What is mortgage?
A mortgage is a transfer of an interest in immovable property and it is given as a security for a loan. The ownership of an immovable property remains with the mortgagor itself but some interest in the property is transferred to the mortgagee who has given a loan. A mortgage is a kind of security given by the borrower for repayment of the loan to the lender. The object of a mortgage is to secure the debt or other obligation. It protects a lender for even if the borrower becomes insolvent the money can be realized from the property given by way of security.
Essential conditions of a mortgage
- There is a transfer of interest to the mortgagee.
- The interest created in specific immovable property.
- The mortgage should be supported by consideration.
How Mortgages Work
Individuals and businesses use mortgages to buy real estate without paying the entire purchase price upfront.
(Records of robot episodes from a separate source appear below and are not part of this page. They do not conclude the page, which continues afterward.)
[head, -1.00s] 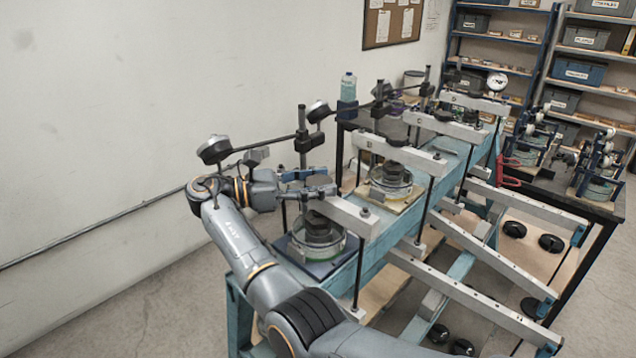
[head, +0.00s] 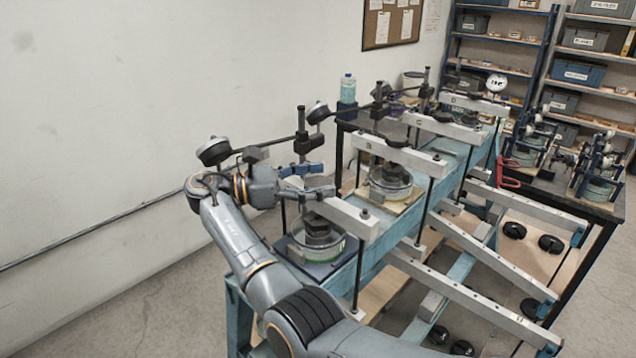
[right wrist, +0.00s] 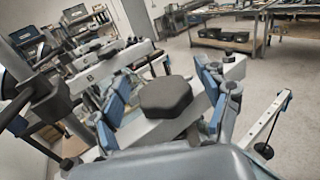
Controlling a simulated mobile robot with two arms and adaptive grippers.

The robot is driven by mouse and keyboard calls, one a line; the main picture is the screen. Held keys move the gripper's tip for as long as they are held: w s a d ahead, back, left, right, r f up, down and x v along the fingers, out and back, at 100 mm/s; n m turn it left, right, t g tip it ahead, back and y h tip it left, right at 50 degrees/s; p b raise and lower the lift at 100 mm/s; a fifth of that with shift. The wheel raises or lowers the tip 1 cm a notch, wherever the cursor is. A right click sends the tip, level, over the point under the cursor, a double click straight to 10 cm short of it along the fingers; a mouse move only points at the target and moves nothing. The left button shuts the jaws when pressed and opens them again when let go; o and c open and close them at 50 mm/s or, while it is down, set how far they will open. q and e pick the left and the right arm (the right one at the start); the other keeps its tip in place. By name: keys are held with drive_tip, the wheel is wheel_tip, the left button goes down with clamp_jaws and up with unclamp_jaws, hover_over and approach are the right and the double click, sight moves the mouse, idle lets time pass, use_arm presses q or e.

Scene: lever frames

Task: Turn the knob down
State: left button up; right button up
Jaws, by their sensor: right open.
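The knob (right wrist: 167,97) is a dark, faceted block in the right wrist view, above a pale metal crossbeam (right wrist: 160,132). My right gripper (right wrist: 167,84) is open, with one blue finger on each side of the knob. Gaps show between the fingers and the knob, and I see no contact. In the head view, my right gripper (head: 316,180) is at the near end of the nearest crossbeam (head: 345,217); the knob there is largely hidden by the fingers. My left gripper is out of view.
Similar crossbeams, one marked B (head: 392,152), run back along the blue bench frame (head: 372,268). A rod with round dial gauges (head: 214,150) stands close behind my gripper. A glass-walled cell (head: 318,246) sits below the beam. Open floor lies at left.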

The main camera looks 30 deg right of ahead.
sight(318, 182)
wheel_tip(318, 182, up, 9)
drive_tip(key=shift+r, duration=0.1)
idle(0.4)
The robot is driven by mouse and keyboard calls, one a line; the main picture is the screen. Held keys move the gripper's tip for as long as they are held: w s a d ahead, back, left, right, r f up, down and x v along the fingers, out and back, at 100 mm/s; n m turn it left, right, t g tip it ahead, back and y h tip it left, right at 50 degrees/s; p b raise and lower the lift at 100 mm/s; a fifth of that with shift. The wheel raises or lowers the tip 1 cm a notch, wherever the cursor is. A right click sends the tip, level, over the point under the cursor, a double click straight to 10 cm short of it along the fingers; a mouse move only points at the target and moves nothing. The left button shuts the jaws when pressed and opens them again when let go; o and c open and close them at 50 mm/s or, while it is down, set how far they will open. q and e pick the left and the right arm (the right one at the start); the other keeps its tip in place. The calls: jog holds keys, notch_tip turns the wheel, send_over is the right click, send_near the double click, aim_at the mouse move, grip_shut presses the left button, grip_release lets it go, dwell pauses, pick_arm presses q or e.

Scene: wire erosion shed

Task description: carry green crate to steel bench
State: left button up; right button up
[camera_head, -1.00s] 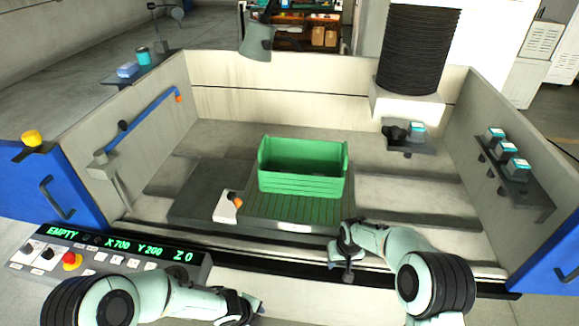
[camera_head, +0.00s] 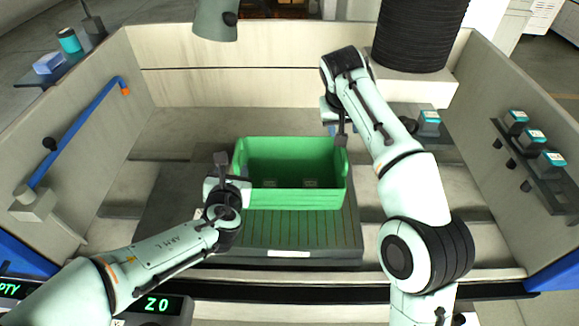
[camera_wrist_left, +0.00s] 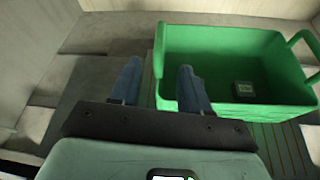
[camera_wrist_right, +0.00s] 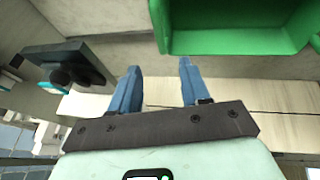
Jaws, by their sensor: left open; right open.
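The green crate (camera_head: 325,197) stands upright on a dark slatted plate (camera_head: 290,228) inside a walled machine tank. It also shows in the left wrist view (camera_wrist_left: 285,113) and at the top of the right wrist view (camera_wrist_right: 240,42). Small boxes lie in it; one (camera_wrist_left: 243,88) shows clearly. My right gripper (camera_head: 341,138) is open and empty by the crate's right end. I cannot make out a steel bench.
Pale tank walls (camera_head: 250,85) enclose the crate. A black bellows column (camera_head: 418,35) stands at the back right, and a grey-green head (camera_head: 215,20) hangs at the back. A blue pipe (camera_head: 75,135) runs along the left. Teal-topped blocks (camera_head: 535,137) sit on the right ledge.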

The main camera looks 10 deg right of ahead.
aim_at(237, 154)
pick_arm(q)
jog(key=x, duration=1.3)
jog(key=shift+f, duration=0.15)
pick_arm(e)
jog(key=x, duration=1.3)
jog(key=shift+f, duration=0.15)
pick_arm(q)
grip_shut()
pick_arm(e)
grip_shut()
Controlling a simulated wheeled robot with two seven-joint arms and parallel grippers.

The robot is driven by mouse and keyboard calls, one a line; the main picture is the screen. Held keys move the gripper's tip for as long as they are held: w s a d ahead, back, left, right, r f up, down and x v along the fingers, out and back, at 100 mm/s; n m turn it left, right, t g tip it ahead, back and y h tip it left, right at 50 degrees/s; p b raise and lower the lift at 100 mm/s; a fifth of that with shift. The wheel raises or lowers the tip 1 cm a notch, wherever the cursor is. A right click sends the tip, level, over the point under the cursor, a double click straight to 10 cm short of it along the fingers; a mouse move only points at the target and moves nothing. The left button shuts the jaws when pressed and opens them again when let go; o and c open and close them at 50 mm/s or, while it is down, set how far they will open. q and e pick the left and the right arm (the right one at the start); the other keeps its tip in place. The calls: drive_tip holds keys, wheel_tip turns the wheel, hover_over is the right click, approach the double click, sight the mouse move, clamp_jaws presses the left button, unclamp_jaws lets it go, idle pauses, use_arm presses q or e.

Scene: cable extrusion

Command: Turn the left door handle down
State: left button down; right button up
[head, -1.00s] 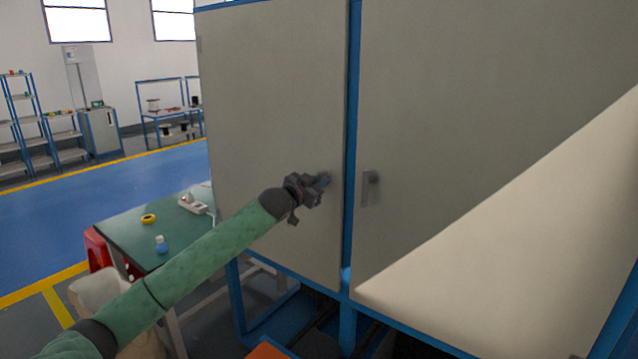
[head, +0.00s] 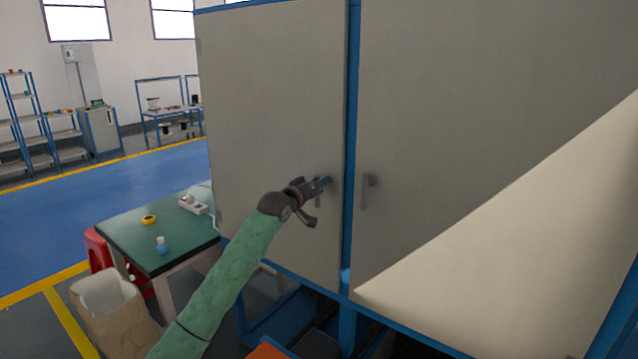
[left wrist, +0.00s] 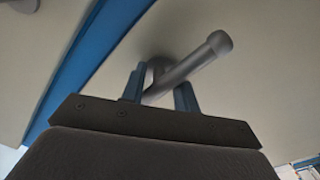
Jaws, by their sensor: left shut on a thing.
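The left cabinet door (head: 270,110) is a flat grey panel and looks closed. My left gripper (head: 323,184) is at its right edge, with its fingers around the left door handle. In the left wrist view the handle (left wrist: 195,64) is a grey round lever, slanting from its pivot up to its free end at the right. It passes between the two blue fingertips of my left gripper (left wrist: 160,92), which are shut on it. In the head view the gripper mostly hides the handle. My right gripper is not in view.
The right door (head: 440,110) has its own handle (head: 368,190), close to the right of my gripper across the blue frame post (head: 351,130). A green table (head: 150,230) with small items and a paper bag (head: 112,310) stand at the left. Blue floor beyond is clear.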

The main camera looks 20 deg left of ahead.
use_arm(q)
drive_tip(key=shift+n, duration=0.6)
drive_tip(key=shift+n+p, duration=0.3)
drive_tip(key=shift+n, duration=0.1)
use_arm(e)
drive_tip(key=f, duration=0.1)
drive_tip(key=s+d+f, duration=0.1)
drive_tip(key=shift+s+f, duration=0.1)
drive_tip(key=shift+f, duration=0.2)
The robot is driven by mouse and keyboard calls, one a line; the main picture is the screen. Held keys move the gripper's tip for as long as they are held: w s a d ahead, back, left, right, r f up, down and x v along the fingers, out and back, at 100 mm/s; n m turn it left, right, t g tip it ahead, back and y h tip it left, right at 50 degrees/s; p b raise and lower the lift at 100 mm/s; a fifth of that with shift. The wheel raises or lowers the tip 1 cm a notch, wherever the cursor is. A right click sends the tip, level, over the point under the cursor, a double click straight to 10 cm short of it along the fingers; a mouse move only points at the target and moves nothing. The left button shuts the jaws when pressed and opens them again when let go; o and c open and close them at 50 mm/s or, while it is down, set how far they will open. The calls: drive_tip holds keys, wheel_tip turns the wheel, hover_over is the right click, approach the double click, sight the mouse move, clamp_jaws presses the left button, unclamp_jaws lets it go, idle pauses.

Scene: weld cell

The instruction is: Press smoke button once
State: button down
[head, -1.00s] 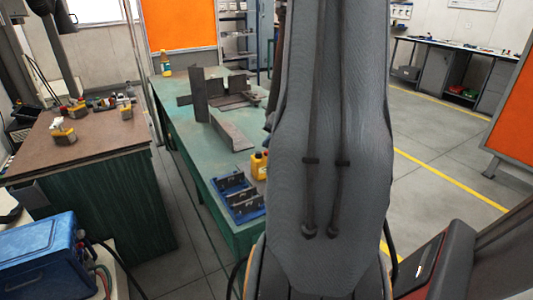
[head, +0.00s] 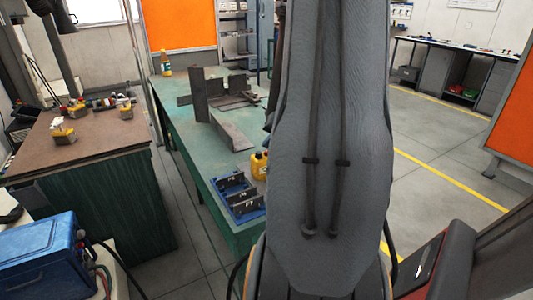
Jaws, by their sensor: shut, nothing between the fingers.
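I cannot make out a smoke button in the head view. My own arm fills the middle of the picture and hides what is behind it. My gripper is not visible in this view, so its place relative to any button cannot be seen.
A green bench (head: 190,130) with metal plates (head: 228,132), a blue tray (head: 247,208) and a yellow bottle (head: 260,165) stands left of my arm. A brown-topped table (head: 95,150) and a blue machine (head: 38,258) are further left. Floor with a yellow line (head: 450,178) is clear at right.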

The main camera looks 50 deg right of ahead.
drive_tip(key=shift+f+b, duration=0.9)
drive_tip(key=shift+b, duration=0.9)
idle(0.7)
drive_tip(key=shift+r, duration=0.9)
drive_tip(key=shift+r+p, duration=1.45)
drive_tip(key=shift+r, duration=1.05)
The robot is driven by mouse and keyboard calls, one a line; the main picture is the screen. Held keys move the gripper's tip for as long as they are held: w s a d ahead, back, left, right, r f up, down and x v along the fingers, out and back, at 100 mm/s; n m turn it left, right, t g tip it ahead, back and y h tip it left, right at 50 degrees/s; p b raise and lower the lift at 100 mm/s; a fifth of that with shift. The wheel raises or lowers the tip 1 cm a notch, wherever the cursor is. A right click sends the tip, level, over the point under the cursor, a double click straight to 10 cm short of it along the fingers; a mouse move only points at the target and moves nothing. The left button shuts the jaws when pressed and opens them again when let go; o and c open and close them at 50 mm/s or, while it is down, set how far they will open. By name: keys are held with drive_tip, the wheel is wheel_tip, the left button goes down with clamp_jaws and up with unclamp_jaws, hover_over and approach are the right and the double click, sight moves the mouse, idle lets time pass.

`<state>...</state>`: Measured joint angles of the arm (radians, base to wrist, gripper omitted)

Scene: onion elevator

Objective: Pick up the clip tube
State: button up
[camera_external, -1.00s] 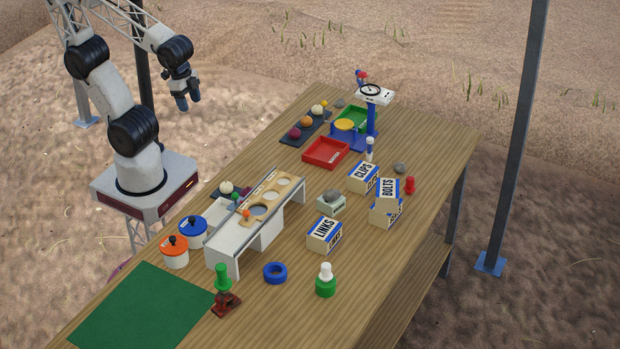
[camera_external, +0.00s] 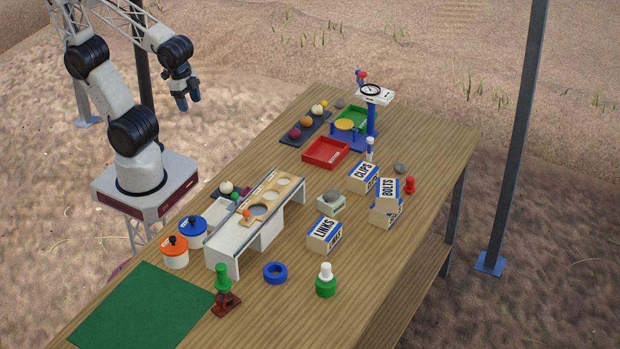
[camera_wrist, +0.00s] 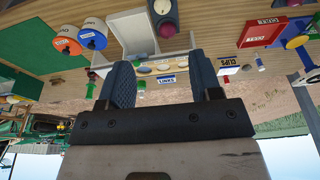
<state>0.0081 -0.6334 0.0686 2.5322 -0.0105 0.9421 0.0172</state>
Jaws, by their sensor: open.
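A white and blue box labelled CLIPS (camera_external: 363,177) stands upright on the table, right of the red tray, in the external view. Its CLIPS label also shows in the wrist view (camera_wrist: 229,62), just right of the right finger. No other thing marked as clips shows. My gripper (camera_external: 189,103) hangs in the air left of the table, well apart from the box. Its two blue fingers (camera_wrist: 164,82) are spread open in the wrist view, with nothing held between them.
A box labelled BOLTS (camera_external: 386,203) stands close right of the CLIPS box, and a box labelled LINKS (camera_external: 324,234) stands nearer the front. The red tray (camera_external: 326,153), blue-posted scale (camera_external: 373,96) and white rack (camera_external: 236,243) are obstacles. The green mat (camera_external: 140,308) is bare.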

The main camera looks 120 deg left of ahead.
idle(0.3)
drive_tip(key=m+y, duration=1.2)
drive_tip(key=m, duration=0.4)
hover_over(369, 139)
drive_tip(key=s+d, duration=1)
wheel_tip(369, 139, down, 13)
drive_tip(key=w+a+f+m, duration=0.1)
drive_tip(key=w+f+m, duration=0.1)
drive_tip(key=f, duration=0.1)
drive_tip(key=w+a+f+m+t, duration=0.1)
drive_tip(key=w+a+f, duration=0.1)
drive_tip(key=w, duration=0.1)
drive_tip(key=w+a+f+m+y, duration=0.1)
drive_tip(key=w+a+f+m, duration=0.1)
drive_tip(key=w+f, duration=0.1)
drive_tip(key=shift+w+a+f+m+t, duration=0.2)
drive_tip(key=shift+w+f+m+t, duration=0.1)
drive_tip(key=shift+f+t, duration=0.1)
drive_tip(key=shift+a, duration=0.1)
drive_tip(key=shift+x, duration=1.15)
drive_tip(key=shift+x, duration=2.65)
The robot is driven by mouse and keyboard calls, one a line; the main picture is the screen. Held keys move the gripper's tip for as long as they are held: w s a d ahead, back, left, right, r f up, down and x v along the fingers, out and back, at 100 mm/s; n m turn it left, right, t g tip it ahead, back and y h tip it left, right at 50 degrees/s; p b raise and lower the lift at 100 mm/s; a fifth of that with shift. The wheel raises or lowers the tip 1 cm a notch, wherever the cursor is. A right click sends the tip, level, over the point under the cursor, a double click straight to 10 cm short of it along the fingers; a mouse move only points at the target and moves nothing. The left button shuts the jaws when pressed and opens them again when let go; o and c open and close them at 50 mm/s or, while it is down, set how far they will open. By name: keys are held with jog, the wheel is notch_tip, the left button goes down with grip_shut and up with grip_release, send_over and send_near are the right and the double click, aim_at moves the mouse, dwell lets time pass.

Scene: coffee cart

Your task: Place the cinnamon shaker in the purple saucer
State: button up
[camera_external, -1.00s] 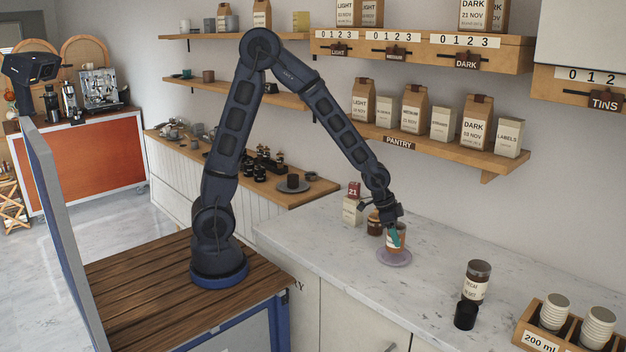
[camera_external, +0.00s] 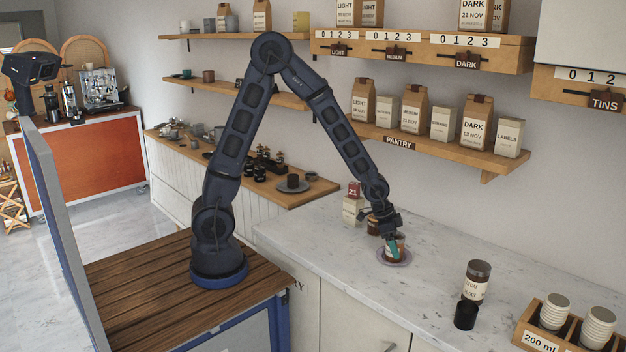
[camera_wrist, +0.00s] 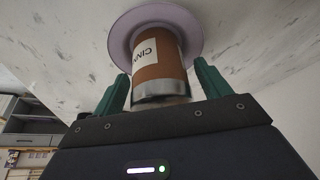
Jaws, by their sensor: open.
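The cinnamon shaker (camera_wrist: 160,62) is a brown cylinder with a white label and a metal end. In the wrist view it stands on the purple saucer (camera_wrist: 122,40), with the saucer's rim showing around its base. In the external view the shaker (camera_external: 391,255) is partly hidden by my gripper and sits within the purple saucer (camera_external: 408,259). My gripper (camera_wrist: 158,90) is open, with one green finger on each side of the shaker and a visible gap to it. My gripper (camera_external: 393,244) also shows over the saucer in the external view.
A brown jar (camera_external: 374,225) and a box marked 21 (camera_external: 352,210) stand close behind my gripper. A tall labelled grinder-like jar (camera_external: 473,290) and a wooden cup crate (camera_external: 542,341) stand to the right.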

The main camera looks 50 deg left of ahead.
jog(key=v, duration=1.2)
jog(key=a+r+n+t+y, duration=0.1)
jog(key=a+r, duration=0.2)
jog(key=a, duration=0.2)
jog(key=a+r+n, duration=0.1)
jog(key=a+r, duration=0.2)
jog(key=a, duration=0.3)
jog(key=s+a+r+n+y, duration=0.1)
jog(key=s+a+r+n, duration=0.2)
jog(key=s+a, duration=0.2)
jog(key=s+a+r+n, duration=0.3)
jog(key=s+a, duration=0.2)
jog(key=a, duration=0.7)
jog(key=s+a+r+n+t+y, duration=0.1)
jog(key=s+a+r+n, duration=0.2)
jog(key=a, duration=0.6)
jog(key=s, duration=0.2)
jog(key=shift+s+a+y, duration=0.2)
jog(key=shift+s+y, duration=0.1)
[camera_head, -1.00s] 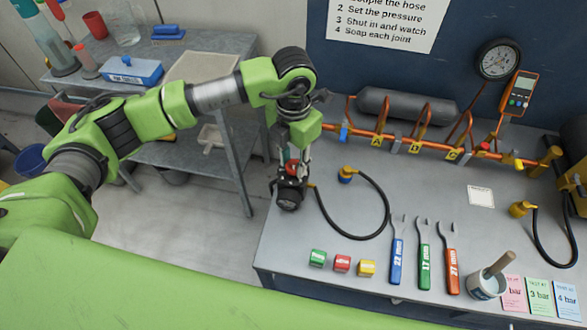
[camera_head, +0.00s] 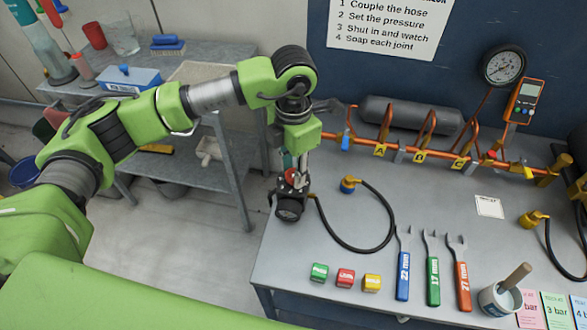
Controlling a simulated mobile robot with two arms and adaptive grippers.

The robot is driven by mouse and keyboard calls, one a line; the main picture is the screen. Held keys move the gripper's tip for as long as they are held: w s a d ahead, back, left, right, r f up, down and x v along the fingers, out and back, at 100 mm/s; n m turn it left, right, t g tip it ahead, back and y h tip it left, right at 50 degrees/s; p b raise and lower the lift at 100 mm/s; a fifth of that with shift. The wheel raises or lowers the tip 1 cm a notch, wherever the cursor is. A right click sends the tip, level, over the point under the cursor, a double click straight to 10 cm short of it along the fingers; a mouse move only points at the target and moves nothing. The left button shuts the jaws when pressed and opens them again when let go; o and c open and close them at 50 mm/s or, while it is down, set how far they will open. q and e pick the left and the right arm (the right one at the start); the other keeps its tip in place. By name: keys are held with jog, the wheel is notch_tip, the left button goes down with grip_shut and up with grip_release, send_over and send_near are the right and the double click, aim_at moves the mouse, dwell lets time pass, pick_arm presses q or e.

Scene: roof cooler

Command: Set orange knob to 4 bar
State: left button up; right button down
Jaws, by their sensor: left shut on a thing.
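The orange knob (camera_head: 291,176) tops a dark regulator (camera_head: 290,207) with a small gauge, at the bench's left edge. The small gauge is too small to read. The cards marked 3 bar (camera_head: 558,311) and 4 bar (camera_head: 580,308) lie at the bench's right front. My right gripper is not in view.
Several wrenches (camera_head: 432,268), coloured blocks (camera_head: 345,277) and a cup with a brush (camera_head: 500,300) occupy the bench front. An orange pipe manifold (camera_head: 400,152) stands at the back under a round wall gauge (camera_head: 503,66). A grey shelf unit (camera_head: 232,165) stands left of the bench.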

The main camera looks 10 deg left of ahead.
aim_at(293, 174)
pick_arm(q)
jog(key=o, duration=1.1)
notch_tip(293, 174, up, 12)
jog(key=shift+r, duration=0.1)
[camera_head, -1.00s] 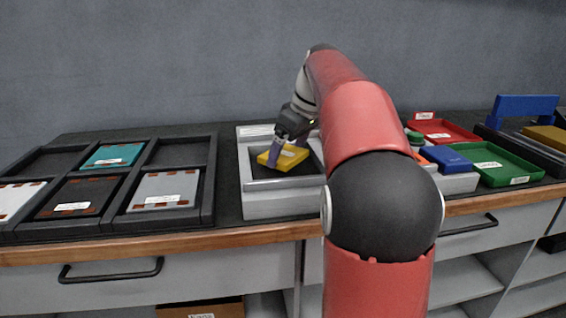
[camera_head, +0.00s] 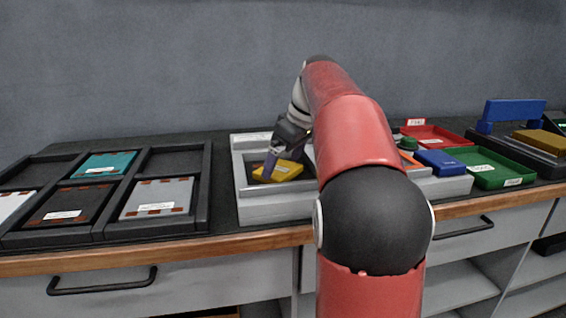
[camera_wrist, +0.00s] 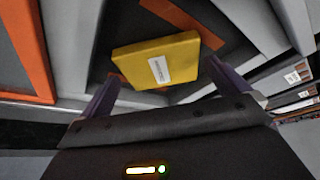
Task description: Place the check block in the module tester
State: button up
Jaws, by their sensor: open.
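The yellow check block (camera_head: 279,171) sits in the recess of the grey module tester (camera_head: 268,210), left of my arm. In the wrist view the yellow block (camera_wrist: 158,60) has a white label and lies tilted in the picture, over a dark floor with an orange strip. My gripper (camera_head: 271,166) is at the block, in the recess. In the wrist view my gripper (camera_wrist: 168,92) is open, its purple fingers spread wider than the block on either side. I cannot tell whether the block lies fully flat in the recess. My arm hides the right part of the tester.
A black tray (camera_head: 208,190) with teal, dark and grey modules stands at the left. Red (camera_head: 437,136) and green (camera_head: 510,168) trays and a blue block (camera_head: 441,162) are at the right. A blue-handled fixture (camera_head: 512,112) stands far right.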

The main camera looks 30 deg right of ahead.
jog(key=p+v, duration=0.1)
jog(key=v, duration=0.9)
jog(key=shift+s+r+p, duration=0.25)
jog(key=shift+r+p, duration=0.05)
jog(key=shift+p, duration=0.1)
Over a specified number of years, the borrower repays the loan, plus interest, until they own the property free and clear. Mortgages are also known as “liens against property” or “claims on property.” If the borrower stops paying the mortgage, the lender can foreclose on the property.
For example, in a residential mortgage, a homebuyer pledges their house to the bank or other lender, which then has a claim on the property should the buyer default on paying the mortgage. In the case of a foreclosure, the lender may evict the home’s residents and sell the property, using the money from the sale to pay off the mortgage debt.
The Mortgage Process
Would-be borrowers begin the process by applying to one or more mortgage lenders. The lender will ask for evidence that the borrower is capable of repaying the loan, which might include bank and investment statements, recent tax returns, and proof of current employment. The lender will generally run a credit check, as well.
If the application is approved, the lender will offer the borrower a loan of up to a certain amount and at a particular interest rate. Homebuyers can apply for a mortgage after they have chosen a property to buy or while they are still shopping for one, a process known as pre-approval. Being pre-approved for a mortgage can give buyers an edge in a tight housing market because sellers will know that they have the money to back up their offer.
Once a buyer and seller have agreed on the terms of their deal, they or their representatives will meet at what’s called a closing. The seller will transfer ownership of the property to the buyer and receive the agreed-upon sum of money, and the buyer will sign any remaining mortgage documents.
Kinds of Mortgage
As per Section 58 of Transfer of Property, there are six kinds of mortgages
- Simple Mortgage is defined under Section 58(b) of Transfer of Property Act, 1882.
- In a simple mortgage, the mortgagor does not transfer immovable property to the mortgagee but agrees to pay the mortgage money.
- The mortgagee agrees on a condition that in the event of not paying the mortgage money the mortgagee has every right to sell the property and can use the proceeds of the sale and such a transaction is called a simple mortgage.
- Mortgage by conditional sale is defined under Section 58(c) of Transfer of Property Act, 1882.
- In this mortgagee places three conditions to the mortgagor, and the mortgagee shall have the right to sell the property if:
- mortgagor defaults in payment of mortgage money on a certain date.
- as soon as the payment is made by the mortgagor the sale shall become void.
- on the payment of money by the mortgagor, the property is transferred and such a transaction is called a mortgage by conditional sale.
- Usufructuary Mortgage is defined under Section 58(d) of Transfer of Property Act, 1882.
- In this mortgage, the mortgagor delivers the possession of the property to the mortgagee and authorises the mortgagee to retain such property until the payment is made by the mortgagor and further authorise him to receive the rent or profit arising from such mortgaged property and to appropriate the same instead of payment of interest. Such a transaction is called a Usufructuary transaction.
- English Mortgage is defined under Section 58(e) of Transfer of Property Act, 1882.
- In this mortgage, the mortgagor transfers the property absolutely to the mortgagee and binds himself that he will repay the mortgage money on the specified date and lays down a condition that on repayment of money mortgagee shall re-transfer the property. Such a transaction is called an English mortgage transaction.
Deposit of title-deeds
- Deposit of title -deeds are defined under Section 58(f) of Transfer of Property Act, 1882.
- In this mortgage where a person is in Calcutta, Madras, Bombay and in any other towns as specified by the state government and the mortgagor delivers to a creditor or his agent the documents of title of immovable property with an intent to create security and then such a transaction is called Deposits of title-deeds.
- An Anomalous Mortgage is defined under Section 58(f) of Transfer of Property Act, 1882.
- A mortgage which is not any one of the mortgages mentioned above is called an anomalous mortgage.
The concept of mortgage is one of the important concepts under the Transfer of Property Act, 1882 as it helps in securing the debt to the mortgagor and also helps in redeeming the property as soon as the mortgagor pays back the amount due to the mortgagee.